Many of you are roughly aware of what our nation’s energy mix looks like, though different charts tell different tales. If you look at straight-up electrical generation, coal accounts for almost half. The chart above, put together by the Lawrence Livermore National Laboratory, shows the total energy usage for 2009 — and as you can see, our energy mix is comprised of plenty of oil, coal, and natural gas, and, as Dave Roberts says, a “rounding error”‘s worth of clean energy. Also disturbing is the amount of energy we waste. Yes, over half the energy we generate is ‘rejected’, or lost — that’s the stuff that falls into that gray tube up in the top right. Ain’t that a shame?

There’s really no excuse for that — to lose 54% of the energy we generate across the nation due to inefficiency and pure wastefulness. And there’s a reason that energy efficiency aficionados are constantly making calls to pick the plentiful ‘low-hanging fruit’. They’re right, of course.

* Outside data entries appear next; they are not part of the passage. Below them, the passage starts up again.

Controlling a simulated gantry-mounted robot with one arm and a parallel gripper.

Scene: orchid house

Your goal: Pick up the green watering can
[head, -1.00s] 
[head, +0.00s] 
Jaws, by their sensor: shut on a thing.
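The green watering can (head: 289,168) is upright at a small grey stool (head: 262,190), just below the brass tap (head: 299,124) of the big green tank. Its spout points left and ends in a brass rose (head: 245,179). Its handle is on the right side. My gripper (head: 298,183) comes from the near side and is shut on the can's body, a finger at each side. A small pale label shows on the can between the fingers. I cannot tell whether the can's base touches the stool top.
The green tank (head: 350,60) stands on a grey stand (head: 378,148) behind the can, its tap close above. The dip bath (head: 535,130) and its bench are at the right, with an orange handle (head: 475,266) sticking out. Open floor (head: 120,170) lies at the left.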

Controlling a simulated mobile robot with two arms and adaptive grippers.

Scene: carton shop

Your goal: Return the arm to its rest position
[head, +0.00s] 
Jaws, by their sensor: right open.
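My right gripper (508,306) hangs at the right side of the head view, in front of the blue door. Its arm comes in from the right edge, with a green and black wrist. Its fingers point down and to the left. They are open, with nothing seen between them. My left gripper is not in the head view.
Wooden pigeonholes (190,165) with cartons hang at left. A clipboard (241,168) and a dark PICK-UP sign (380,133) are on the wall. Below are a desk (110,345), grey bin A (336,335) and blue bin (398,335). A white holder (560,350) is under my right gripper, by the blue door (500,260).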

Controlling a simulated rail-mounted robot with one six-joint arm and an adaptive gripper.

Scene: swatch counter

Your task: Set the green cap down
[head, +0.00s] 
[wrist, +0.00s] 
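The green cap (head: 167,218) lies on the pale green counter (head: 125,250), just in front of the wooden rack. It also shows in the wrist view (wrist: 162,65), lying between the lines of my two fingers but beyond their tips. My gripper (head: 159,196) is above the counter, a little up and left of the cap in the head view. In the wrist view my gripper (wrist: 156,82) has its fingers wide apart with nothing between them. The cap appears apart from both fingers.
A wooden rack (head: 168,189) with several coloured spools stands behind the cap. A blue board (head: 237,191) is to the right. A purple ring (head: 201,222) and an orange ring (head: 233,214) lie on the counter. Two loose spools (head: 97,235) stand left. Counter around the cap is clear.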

At a moment in time when we’re fully aware of the consequences of burning coal for power, we still can’t even be bothered to work to capture and utilize all of the energy it creates?

And we keep seeing projections trotted out for how much more energy we’re going to need to produce to meet ‘tomorrow’s demands’. Well, as plenty of smart people have said numerous times, we can get almost all of the way there with efficiency measures alone.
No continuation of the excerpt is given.